Given problem » Quote, please, the line with "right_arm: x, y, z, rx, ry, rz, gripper", the line with "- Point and", and every line between them, exactly and with nothing else.

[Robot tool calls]
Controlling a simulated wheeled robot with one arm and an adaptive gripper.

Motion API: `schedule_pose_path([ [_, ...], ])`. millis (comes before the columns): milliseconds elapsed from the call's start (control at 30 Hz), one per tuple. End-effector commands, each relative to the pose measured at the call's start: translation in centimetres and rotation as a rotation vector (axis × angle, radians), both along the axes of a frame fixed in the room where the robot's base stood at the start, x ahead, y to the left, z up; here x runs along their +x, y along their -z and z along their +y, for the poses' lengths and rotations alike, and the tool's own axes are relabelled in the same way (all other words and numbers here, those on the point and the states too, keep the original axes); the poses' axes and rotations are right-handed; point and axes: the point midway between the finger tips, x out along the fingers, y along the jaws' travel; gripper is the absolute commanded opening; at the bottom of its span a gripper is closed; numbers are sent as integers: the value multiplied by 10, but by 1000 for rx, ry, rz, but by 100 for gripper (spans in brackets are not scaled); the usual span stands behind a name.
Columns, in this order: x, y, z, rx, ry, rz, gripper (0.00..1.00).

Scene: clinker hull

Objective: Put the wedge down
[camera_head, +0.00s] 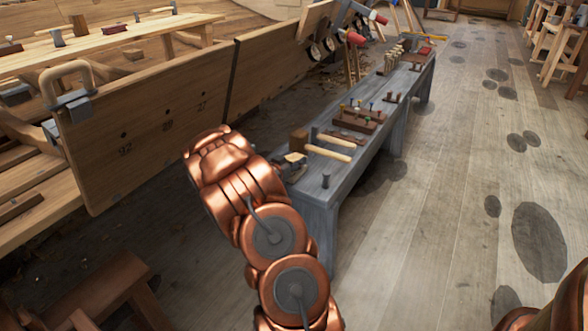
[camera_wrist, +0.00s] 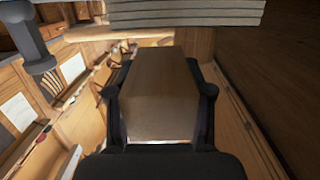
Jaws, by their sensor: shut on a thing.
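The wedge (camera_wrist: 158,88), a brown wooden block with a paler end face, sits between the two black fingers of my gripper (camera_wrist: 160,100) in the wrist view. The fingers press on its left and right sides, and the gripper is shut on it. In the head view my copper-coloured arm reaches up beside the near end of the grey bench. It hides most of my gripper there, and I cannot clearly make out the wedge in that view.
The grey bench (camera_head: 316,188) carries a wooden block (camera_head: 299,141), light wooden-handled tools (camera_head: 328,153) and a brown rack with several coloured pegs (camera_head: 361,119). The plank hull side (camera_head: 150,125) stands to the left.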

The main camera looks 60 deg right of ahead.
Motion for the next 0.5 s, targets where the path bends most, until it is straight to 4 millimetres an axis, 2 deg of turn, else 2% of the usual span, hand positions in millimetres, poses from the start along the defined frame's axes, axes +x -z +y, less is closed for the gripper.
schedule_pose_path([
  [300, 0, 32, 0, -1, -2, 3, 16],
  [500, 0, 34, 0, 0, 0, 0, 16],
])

...

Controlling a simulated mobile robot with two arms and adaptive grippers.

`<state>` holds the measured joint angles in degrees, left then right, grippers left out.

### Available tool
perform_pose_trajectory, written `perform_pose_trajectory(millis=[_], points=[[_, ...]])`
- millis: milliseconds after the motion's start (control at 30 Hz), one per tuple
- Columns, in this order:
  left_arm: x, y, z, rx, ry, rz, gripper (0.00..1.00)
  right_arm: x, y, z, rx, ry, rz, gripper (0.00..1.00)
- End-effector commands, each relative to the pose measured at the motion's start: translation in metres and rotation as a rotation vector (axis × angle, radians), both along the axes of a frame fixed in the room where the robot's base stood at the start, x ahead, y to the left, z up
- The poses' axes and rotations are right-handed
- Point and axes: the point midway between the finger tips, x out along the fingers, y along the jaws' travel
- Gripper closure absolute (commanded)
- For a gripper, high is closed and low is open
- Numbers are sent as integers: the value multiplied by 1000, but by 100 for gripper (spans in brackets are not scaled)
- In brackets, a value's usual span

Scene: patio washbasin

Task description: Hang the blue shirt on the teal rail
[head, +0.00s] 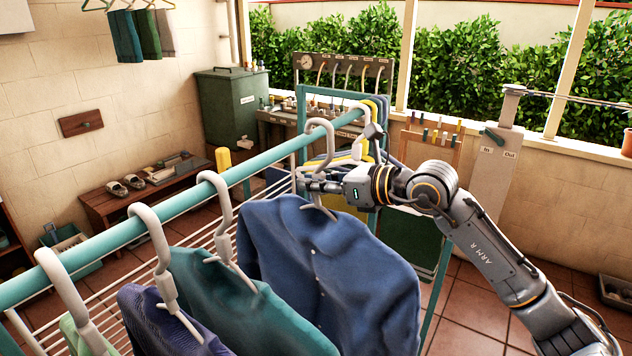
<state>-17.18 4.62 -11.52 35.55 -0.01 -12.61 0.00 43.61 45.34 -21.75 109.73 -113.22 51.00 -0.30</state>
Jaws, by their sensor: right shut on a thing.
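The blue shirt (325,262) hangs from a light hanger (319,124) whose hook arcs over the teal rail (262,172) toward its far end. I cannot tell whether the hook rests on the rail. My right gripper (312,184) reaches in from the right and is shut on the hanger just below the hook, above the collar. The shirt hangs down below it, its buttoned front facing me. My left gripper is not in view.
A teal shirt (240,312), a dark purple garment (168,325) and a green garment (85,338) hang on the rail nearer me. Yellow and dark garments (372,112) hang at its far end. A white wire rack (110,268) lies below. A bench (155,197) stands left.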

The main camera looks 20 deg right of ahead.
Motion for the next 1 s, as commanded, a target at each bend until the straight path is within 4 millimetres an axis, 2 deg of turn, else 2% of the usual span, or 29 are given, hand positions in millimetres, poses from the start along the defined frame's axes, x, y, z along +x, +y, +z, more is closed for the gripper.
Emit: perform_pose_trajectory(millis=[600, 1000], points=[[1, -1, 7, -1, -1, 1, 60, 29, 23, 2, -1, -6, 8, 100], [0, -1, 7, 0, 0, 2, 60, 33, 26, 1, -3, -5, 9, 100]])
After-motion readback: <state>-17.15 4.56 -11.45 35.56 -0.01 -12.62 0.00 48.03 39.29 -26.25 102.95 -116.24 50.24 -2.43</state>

The result »
  right_arm: x, y, z, rx, ry, rz, gripper (0.00..1.00)
- End-effector commands, each relative to the pose measured at the motion's start: translation in metres and rotation as a rotation vector (axis × angle, radians), both along the axes of a frame fixed in the room where the robot's base stood at the start, x ahead, y to the left, z up
- The poses' axes and rotations are right-handed
- Point and axes: the point midway between the finger tips, x out along the fingers, y along the jaws' travel

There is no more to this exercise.